Davacı vekili, dava dilekçesinde; orman yangını sebebiyle kurum zararının oluştuğunu, fazlaya dair hakların saklı olduğunu belirterek, 4.279.04 TL’nin olay tarihinden itibaren yasal faiziyle tahsiline karar verilmesini talep ve dava etmiştir. Davalılar M. A. Ö., M. M. ve Ö. A. vekili, sunduğu cevap dilekçesinde; davanın reddini istemiştir.

Mahkemece, Ö… Müh. Taah ve Ticaret sorumluları ve yetkilisi M. M.- Ö. A. ve M. A. Ö.’le Menderes Edaş yetkilisi M. O. yönünden açılan davanın reddine, Davalı Menderes Edaş Elk.
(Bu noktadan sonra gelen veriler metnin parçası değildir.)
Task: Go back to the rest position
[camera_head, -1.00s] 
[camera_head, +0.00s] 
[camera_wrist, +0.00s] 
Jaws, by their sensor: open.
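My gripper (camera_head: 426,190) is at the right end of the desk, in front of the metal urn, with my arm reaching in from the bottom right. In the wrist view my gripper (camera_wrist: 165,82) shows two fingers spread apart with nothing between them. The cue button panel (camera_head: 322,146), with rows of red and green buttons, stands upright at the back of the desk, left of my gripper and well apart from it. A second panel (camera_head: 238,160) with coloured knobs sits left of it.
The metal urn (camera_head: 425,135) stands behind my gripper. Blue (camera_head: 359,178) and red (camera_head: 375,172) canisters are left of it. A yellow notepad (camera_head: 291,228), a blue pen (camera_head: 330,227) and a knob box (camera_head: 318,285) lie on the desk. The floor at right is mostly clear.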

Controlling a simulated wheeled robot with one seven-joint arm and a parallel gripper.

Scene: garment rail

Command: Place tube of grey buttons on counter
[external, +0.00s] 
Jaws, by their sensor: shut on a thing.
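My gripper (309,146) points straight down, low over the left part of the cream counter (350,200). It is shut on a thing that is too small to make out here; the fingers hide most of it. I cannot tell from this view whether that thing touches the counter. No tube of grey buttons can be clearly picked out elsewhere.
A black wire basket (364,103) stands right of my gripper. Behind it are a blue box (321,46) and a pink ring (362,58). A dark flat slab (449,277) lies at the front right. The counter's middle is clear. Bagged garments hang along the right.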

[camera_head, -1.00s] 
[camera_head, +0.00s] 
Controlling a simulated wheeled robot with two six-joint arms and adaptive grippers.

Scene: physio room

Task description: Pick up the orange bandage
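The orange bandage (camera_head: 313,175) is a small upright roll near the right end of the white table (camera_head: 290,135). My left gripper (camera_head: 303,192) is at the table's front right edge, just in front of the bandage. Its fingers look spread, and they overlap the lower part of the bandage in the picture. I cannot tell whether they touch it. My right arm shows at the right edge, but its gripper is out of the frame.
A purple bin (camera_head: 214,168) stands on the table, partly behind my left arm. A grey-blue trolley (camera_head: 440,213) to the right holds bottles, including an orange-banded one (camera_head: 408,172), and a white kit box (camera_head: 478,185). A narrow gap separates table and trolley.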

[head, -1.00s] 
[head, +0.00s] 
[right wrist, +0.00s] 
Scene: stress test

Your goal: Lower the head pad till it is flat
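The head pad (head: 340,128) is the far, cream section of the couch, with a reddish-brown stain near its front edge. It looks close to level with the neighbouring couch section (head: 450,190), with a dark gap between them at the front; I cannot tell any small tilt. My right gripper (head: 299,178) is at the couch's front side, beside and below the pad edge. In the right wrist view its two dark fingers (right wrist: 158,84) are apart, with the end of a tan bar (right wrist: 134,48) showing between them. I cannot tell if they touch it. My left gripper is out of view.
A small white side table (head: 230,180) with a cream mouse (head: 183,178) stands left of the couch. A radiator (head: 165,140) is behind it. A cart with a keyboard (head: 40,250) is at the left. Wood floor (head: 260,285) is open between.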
Dağıtım A. Ş. yönünden davanın kısmen kabulüyle 2.398.50 TL ağaçlandırma gideri, 1.879.13 TL yangın söndürme gideri olmak üzere toplam 4.277.63 TL maddi tazminat alacağının olay tarihi olan 01.10 2007 tarihinden itibaren işleyecek yasal faiziyle davalıdan alınarak davacıya verilmesine karar verilmiş, hüküm davacı vekili ve Menderes Edaş Elk. Dağıtım A. Ş. vekili tarafından temyiz edilmiştir.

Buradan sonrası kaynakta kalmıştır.